_DIRECTIONS_
Copy each line of the data below with the word "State".

#### EXERCISE MATERIALS

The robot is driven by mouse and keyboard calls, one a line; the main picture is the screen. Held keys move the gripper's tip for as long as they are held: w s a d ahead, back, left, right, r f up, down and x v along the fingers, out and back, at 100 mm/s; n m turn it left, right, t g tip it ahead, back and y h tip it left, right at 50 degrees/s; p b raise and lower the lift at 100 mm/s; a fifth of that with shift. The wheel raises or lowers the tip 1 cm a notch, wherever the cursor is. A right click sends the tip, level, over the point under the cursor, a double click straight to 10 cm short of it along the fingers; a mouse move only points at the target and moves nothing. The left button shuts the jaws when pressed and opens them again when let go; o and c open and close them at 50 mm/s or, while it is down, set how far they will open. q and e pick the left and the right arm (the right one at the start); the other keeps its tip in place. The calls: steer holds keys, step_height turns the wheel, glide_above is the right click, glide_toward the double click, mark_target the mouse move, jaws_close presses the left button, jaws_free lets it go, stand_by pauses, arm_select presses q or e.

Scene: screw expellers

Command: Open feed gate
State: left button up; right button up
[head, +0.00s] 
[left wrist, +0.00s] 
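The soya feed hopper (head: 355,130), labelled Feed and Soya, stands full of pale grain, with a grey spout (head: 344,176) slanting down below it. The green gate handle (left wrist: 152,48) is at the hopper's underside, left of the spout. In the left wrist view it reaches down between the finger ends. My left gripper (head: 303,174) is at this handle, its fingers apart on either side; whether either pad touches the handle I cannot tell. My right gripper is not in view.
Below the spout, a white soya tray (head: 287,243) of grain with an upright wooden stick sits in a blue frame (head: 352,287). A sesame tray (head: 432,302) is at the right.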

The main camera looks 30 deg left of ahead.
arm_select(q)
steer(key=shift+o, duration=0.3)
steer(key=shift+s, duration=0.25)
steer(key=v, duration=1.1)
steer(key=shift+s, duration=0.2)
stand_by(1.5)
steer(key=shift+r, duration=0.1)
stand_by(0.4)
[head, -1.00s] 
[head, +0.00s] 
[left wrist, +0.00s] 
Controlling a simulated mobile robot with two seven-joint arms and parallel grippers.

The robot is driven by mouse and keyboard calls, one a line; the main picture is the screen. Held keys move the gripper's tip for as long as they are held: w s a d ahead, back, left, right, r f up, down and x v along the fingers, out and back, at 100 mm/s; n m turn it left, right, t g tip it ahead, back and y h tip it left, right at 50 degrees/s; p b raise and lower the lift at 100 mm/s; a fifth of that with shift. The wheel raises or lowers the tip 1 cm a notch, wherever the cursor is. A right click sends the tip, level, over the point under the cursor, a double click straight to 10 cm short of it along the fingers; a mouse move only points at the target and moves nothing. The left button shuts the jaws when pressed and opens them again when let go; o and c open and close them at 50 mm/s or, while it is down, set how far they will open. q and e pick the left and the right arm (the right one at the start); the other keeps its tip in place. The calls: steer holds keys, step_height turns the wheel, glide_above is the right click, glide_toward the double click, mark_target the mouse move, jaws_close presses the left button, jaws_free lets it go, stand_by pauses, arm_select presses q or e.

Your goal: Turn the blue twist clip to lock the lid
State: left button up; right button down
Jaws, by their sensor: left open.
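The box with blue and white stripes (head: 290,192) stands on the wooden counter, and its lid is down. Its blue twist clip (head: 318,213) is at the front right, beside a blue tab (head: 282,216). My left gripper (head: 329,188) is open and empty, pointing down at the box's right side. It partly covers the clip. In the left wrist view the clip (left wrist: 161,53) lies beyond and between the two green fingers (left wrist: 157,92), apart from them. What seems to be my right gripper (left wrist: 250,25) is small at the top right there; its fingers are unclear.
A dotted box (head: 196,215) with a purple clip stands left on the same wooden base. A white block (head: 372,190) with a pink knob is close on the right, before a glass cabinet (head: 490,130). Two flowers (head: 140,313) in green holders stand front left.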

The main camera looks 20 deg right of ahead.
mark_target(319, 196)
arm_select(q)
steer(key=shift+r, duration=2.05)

########

_OUTPUT FOR THIS EXERCISE_
State: left button up; right button up
State: left button up; right button down

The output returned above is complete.